◆ EXERCISE
Images are not part of the copy; transcribe all the data exactly.
════════════════════
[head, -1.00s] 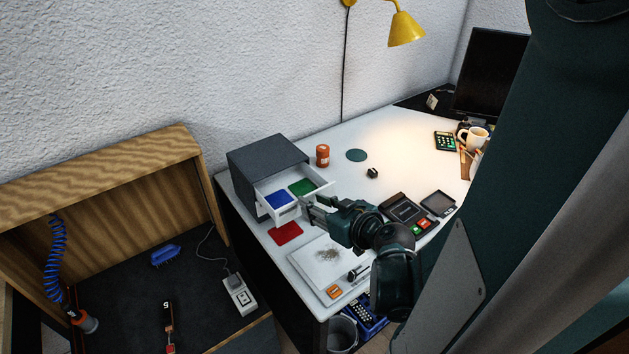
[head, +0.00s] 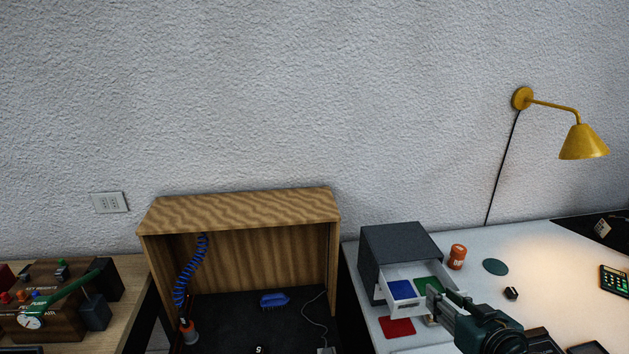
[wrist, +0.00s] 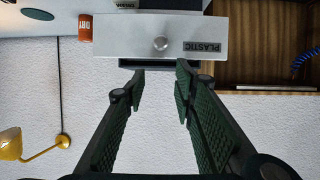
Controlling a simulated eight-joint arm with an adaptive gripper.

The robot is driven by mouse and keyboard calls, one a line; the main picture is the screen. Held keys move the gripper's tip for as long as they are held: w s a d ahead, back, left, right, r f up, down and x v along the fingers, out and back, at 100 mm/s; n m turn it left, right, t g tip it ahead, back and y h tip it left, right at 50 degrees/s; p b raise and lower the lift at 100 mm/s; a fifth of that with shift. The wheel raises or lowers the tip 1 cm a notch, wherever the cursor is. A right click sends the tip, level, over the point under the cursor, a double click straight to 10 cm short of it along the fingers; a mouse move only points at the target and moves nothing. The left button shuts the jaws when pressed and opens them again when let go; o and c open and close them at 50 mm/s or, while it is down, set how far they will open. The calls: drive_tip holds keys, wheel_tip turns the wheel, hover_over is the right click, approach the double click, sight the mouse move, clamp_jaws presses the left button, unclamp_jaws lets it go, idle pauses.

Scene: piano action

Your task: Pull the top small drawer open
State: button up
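The dark grey cabinet (head: 398,243) stands on the white desk at its left end. In the wrist view, which is upside down, the drawer front (wrist: 125,37) shows a round knob (wrist: 160,43) and a label reading PLASTIC (wrist: 202,47). My gripper (wrist: 160,82) is open and empty. Its fingers are apart from the knob. In the head view my gripper (head: 436,298) is at the drawer's front right and hides part of it.
A red mat (head: 397,327) lies on the desk before the cabinet. An orange container (head: 457,257) stands right of it, near a dark green disc (head: 495,267). A wooden shelf box (head: 240,208) stands to the left. A yellow lamp (head: 584,143) hangs at the right.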

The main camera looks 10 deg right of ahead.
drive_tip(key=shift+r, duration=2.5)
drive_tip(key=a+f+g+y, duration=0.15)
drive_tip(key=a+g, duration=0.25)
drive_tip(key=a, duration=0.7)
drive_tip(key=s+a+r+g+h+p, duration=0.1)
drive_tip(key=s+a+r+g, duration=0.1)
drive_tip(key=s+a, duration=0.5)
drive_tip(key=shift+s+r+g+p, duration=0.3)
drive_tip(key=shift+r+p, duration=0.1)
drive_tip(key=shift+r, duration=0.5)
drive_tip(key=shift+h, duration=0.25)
════════════════════
◆ EXPECTED ANSWER
[head, -1.00s] 
[head, +0.00s] 
[wrist, +0.00s] 
Controlling a simulated eight-joint arm with an adaptive gripper.

The robot is driven by mouse and keyboard calls, one a line; the main picture is the screen. Held keys move the gripper's tip for as long as they are held: w s a d ahead, back, left, right, r f up, down and x v along the fingers, out and back, at 100 mm/s; n m turn it left, right, t g tip it ahead, back and y h tip it left, right at 50 degrees/s; p b raise and lower the lift at 100 mm/s; a fifth of that with shift. The wheel raises or lowers the tip 1 cm a notch, wherever the cursor is. A right click sends the tip, level, over the point under the cursor, a double click straight to 10 cm short of it along the fingers; a mouse move only points at the target and moves nothing. The left button shuts the jaws when pressed and opens them again when let go; o and c open and close them at 50 mm/s or, while it is down, set how far they will open. The calls: drive_tip holds keys, wheel_tip turns the wheel, hover_over is the right click, approach the double click, sight the mouse move, clamp_jaws presses the left button, unclamp_jaws lets it go, idle pauses.

Scene: piano action

Your task: Pull the top small drawer open
State: button up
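The dark grey cabinet (head: 398,243) stands on the white desk at its left end. In the wrist view, which is upside down, the drawer front (wrist: 125,37) shows a round knob (wrist: 160,43) and a label reading PLASTIC (wrist: 202,47). My gripper (wrist: 160,82) is open and empty. Its fingers are apart from the knob. In the head view my gripper (head: 436,298) is at the drawer's front right and hides part of it.
A red mat (head: 397,327) lies on the desk before the cabinet. An orange container (head: 457,257) stands right of it, near a dark green disc (head: 495,267). A wooden shelf box (head: 240,208) stands to the left. A yellow lamp (head: 584,143) hangs at the right.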

The main camera looks 10 deg right of ahead.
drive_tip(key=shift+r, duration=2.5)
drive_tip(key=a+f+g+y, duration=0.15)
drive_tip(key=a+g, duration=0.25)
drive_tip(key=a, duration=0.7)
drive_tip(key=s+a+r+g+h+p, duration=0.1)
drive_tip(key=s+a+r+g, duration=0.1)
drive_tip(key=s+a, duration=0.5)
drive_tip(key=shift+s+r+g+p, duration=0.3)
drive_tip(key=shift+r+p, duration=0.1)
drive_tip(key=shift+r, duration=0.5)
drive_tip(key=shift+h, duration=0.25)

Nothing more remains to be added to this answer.